SHORT PROBLEM:
Search the data for the word "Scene". Reproduce every line where it is found.

DATA SUPPLIED:
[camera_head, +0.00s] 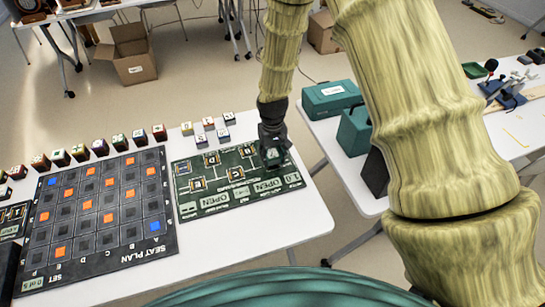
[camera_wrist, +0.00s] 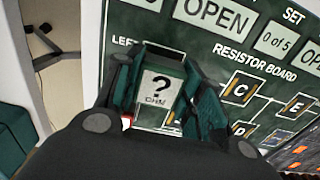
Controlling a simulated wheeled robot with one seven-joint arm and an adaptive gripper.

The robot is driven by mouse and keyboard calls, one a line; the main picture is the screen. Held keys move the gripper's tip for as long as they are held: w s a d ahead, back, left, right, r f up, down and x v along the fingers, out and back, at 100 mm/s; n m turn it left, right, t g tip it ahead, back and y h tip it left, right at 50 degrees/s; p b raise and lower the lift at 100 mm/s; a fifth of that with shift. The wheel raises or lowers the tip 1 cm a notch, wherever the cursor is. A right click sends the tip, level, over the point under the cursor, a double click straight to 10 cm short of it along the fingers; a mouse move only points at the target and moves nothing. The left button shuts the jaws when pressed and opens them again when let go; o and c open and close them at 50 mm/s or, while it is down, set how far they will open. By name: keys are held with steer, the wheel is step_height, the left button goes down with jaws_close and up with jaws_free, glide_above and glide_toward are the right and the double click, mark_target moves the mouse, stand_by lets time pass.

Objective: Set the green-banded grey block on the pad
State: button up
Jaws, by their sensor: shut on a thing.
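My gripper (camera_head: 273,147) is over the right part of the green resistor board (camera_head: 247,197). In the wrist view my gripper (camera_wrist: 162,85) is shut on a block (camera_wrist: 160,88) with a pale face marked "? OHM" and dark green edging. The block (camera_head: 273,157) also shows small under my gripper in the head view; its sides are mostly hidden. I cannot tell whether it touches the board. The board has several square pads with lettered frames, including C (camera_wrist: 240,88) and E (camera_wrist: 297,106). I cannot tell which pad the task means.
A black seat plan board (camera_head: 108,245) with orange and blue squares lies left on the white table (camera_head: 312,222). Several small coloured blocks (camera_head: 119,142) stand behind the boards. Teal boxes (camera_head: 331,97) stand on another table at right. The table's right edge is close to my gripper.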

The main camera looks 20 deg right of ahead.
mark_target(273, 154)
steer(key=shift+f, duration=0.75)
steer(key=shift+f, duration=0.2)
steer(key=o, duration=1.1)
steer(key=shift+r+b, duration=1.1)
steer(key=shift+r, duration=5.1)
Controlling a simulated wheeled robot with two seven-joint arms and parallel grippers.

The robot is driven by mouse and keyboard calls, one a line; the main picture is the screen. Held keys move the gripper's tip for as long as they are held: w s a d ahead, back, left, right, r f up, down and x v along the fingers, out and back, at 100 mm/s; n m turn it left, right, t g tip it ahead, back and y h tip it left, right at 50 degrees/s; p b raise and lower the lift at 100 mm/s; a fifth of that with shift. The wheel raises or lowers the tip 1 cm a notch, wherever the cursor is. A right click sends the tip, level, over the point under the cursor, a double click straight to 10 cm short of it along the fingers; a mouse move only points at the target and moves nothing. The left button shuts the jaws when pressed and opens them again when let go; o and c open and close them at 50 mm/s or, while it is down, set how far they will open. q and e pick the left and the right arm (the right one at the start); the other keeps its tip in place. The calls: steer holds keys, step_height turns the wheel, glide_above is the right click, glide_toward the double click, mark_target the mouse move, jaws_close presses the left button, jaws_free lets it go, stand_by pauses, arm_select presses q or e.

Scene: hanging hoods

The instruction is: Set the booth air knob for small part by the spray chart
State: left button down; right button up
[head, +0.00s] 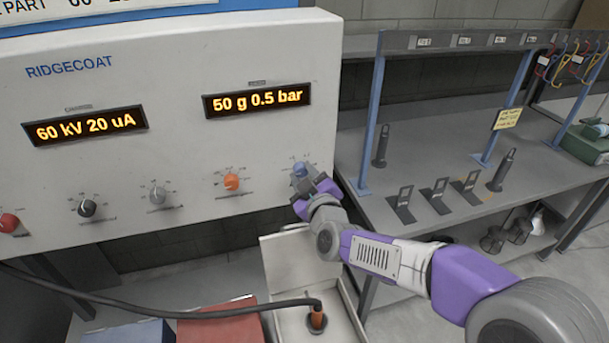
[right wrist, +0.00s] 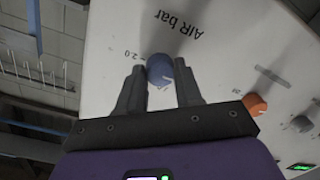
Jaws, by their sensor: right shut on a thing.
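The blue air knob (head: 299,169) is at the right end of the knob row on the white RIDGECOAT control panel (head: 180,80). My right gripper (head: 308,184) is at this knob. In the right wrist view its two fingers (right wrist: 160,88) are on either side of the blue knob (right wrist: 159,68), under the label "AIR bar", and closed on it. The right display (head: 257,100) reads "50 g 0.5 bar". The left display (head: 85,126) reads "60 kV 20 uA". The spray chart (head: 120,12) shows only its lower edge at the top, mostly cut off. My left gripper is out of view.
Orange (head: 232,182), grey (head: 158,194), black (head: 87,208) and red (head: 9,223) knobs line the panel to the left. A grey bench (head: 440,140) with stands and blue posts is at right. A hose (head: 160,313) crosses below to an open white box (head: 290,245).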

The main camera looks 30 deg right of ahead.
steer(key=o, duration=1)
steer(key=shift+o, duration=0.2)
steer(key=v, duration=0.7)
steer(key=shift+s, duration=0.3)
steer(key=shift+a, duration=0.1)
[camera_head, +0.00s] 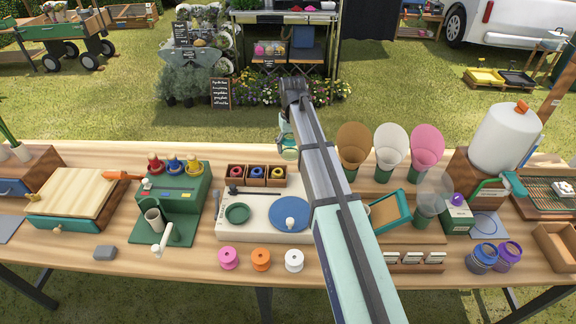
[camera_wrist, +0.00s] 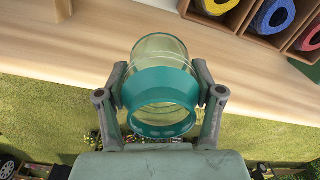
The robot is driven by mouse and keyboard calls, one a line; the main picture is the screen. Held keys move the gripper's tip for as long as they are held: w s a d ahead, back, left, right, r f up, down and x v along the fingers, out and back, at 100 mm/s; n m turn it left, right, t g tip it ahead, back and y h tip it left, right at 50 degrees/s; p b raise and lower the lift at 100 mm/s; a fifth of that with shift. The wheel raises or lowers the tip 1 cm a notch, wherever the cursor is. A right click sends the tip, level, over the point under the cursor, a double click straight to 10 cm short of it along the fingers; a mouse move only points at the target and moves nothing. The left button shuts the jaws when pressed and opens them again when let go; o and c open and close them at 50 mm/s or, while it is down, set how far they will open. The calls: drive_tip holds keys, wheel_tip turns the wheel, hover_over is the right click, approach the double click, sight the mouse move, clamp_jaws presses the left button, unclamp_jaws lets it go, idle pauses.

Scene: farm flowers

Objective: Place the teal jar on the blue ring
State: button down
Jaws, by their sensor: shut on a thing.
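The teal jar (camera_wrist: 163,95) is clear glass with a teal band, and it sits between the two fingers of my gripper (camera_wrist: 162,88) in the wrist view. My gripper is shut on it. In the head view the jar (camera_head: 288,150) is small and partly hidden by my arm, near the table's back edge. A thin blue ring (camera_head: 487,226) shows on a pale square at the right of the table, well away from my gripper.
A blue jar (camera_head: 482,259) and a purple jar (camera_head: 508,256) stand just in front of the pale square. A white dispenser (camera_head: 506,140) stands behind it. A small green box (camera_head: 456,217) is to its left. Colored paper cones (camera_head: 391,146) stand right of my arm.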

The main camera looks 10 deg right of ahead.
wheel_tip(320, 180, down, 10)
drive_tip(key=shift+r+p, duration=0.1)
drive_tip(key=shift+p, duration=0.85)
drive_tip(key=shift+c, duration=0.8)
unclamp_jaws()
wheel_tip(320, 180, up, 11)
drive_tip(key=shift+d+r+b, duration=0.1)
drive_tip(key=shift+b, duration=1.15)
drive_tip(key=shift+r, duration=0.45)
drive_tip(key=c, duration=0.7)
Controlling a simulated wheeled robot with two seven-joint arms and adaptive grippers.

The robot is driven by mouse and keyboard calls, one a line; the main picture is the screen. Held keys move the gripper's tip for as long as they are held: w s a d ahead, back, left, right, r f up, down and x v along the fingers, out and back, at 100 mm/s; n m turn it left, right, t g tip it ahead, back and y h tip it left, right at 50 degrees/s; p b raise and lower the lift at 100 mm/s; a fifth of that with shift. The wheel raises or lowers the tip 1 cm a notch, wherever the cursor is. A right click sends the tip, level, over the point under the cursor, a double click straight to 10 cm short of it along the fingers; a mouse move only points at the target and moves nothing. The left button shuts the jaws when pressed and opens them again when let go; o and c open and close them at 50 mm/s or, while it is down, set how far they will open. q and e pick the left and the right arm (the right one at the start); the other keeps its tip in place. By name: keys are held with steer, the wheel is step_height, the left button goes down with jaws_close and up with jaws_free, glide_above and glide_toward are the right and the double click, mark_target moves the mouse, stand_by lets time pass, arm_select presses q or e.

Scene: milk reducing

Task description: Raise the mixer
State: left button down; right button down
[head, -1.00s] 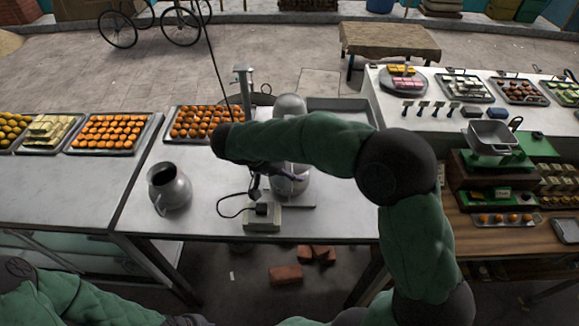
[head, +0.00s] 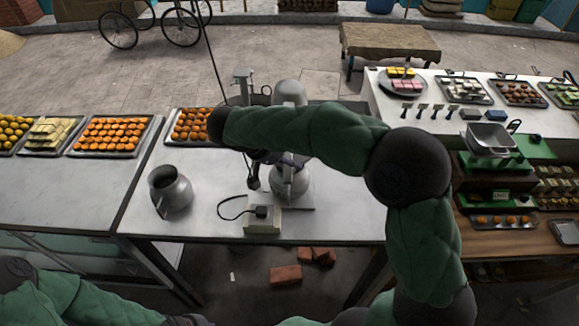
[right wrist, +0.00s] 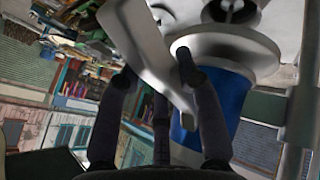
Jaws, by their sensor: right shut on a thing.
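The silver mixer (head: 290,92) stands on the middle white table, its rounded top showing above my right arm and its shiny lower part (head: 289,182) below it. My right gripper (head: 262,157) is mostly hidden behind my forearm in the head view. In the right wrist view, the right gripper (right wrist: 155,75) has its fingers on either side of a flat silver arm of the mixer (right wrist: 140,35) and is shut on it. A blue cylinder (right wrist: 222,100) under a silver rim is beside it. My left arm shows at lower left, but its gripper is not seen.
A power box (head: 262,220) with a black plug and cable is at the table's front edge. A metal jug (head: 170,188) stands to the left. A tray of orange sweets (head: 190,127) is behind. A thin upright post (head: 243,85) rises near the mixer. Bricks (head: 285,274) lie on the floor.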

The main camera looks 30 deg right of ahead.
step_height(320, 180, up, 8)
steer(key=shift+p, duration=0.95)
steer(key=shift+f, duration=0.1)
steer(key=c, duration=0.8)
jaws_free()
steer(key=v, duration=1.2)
--
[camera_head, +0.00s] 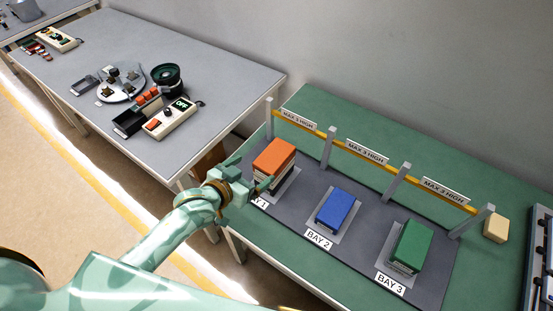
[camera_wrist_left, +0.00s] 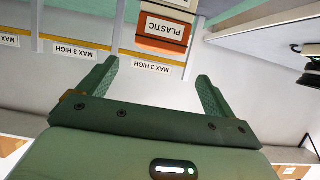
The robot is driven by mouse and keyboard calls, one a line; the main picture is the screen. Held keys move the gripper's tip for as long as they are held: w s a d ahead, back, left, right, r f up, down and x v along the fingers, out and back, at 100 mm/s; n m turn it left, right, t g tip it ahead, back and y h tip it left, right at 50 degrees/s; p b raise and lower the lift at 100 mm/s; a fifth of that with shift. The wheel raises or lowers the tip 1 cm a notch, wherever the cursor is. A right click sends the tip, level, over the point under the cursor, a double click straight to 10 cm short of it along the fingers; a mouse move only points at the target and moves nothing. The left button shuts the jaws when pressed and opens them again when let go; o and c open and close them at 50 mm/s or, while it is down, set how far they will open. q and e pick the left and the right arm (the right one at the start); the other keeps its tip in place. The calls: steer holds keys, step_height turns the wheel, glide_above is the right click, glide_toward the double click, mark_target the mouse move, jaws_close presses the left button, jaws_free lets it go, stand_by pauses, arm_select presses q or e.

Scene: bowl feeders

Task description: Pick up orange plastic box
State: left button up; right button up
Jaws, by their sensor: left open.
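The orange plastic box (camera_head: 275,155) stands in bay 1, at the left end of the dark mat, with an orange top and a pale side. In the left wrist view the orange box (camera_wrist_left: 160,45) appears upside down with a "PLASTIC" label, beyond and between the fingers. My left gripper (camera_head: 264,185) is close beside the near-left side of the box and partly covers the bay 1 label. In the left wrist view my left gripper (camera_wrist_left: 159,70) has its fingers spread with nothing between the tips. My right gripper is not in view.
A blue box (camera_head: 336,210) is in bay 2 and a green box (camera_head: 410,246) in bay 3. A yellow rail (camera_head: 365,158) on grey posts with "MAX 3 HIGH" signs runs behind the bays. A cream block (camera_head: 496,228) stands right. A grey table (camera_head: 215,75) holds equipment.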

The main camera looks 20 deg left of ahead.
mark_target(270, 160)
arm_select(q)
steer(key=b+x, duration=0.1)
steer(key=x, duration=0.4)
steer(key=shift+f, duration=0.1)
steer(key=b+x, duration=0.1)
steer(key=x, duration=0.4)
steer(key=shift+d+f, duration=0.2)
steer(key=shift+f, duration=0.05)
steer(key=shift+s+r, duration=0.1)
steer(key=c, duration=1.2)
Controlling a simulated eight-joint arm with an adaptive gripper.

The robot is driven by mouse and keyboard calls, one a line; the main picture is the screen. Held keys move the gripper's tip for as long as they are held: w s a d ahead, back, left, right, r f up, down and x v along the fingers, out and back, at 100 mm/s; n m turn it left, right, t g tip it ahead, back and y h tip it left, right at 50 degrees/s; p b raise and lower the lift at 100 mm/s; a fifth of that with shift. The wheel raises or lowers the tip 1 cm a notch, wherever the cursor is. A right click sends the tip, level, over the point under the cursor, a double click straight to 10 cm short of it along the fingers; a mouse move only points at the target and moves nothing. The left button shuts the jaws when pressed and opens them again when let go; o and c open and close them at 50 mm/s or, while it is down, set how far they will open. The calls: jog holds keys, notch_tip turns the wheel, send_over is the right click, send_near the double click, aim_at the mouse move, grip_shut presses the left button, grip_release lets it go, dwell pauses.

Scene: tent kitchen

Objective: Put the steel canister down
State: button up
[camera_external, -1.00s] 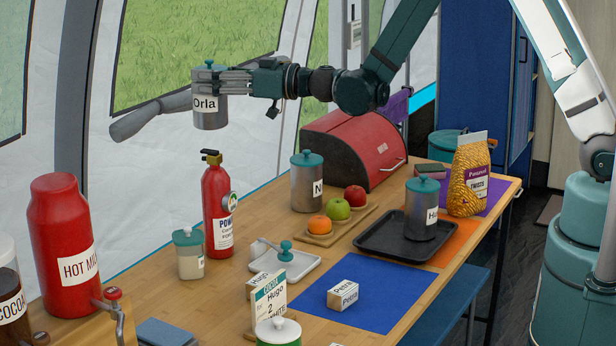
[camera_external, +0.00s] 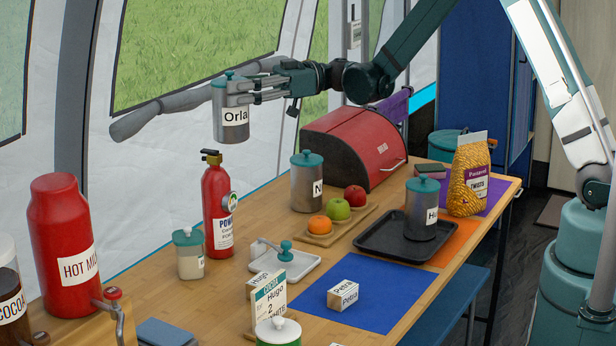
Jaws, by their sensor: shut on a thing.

SOLUTION TO THIS EXERCISE:
Scene: hanging hoods
Scene: farm flowers
Scene: milk reducing
Scene: bowl feeders
Scene: tent kitchen

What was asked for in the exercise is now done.